Dog Psychology: How your Dog Picks its Favorite Toys
We’ve all experienced the situation where you decide to purchase a new toy for your pet. Upon bringing it home and giving it to them, it is tossed aside in favor of an older, worn down toy or object. A new study published in the Journal of Animal Cognition has shed light on why dogs will ignore some toys, while others become fast favorites.
One of the lead researchers behind the study claims that dogs prefer toys that either taste like real food, or feel like it; especially those toys that can be torn apart. It has to do with the brain’s connection to the feel and manipulability of objects while in the dog’s mouth and those toys that are softer, find more favor than those that have hard and unyielding textures and materials. Toys that make noise also spark a dog’s interest more so than ones that do not.
Dogs are hardwired to explore any new object or toy. Any mixture of attributes including taste, smell, color, texture, and sound can influence whether or not the dog may like the toy.
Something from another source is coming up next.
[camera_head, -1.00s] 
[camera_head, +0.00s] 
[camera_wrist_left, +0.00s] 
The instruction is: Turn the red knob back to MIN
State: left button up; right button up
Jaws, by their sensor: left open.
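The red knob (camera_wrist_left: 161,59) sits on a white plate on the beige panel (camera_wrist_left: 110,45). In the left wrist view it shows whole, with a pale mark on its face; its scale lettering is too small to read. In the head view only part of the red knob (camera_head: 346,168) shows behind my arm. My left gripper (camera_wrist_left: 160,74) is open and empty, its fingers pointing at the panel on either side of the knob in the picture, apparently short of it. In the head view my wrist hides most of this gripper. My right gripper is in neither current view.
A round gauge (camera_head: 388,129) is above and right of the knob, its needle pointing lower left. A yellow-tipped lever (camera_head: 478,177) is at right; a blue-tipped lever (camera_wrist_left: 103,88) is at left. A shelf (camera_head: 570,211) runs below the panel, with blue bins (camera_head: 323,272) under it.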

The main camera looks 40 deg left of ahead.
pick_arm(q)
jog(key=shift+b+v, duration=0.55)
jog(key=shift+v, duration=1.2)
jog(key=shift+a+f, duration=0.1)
It is after the initial contact and examination that a dog may quickly lose interest in the new object. A dog can also become bored with a certain toy after a long period of exposure, much like we humans do.
The study also found that dogs perceive toys as more interesting when they are associated with a game with another animal or human. If your dog is apprehensive about a new toy, jump in and play with it. Of course, human interaction is one of the most beneficial things you can do to shape your pooch’s behavior and attitude so remember to not only buy your pet those toys they love—but play with them too!